Copy the lines of the data below exactly, starting at the first and stopping after the line that contains "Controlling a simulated"; include no pictures.
## BEGIN Data excerpt
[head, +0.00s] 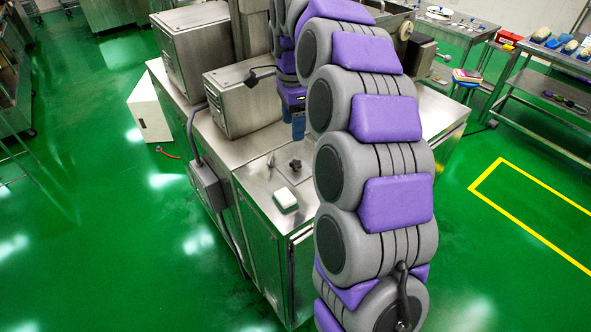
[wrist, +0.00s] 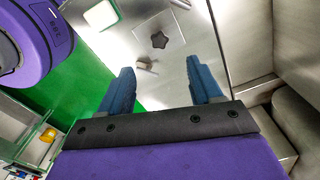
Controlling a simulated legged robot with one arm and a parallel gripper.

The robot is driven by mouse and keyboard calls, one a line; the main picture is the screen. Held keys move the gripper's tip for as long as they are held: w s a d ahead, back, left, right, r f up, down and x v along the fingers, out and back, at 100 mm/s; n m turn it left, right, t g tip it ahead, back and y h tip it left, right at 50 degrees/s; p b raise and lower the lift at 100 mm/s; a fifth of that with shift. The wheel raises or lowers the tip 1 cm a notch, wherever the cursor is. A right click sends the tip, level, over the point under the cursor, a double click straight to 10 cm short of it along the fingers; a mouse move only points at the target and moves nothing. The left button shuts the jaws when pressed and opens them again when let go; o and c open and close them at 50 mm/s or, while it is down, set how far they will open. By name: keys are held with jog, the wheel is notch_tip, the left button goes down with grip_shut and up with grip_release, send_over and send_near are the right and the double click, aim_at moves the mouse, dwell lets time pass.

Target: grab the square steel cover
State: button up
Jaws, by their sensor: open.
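A flat steel cover plate (head: 262,186) with a dark star-shaped knob (head: 295,164) lies on top of the steel machine; I take it for the square steel cover. In the wrist view the plate (wrist: 178,62) and its knob (wrist: 159,40) show ahead of the fingers. My gripper (wrist: 160,65) is open, its two blue fingers wide apart with nothing between them. In the head view my gripper (head: 297,128) is above the machine top, behind the knob. My arm hides the right part of the top. Height above the plate is hard to tell.
A small white square item (head: 285,199) sits near the machine's front edge. A small metal handle (head: 270,160) stands left of the knob. Steel boxes (head: 242,100) rise behind on the left.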

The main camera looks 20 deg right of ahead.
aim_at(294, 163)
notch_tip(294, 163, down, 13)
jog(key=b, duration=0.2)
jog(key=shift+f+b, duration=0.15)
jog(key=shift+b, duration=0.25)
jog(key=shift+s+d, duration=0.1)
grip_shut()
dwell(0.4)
## END Data excerpt
Task response:
[head, +0.00s] 
[wrist, +0.00s] 
Controlling a simulated legged robot with one arm and a parallel gripper.

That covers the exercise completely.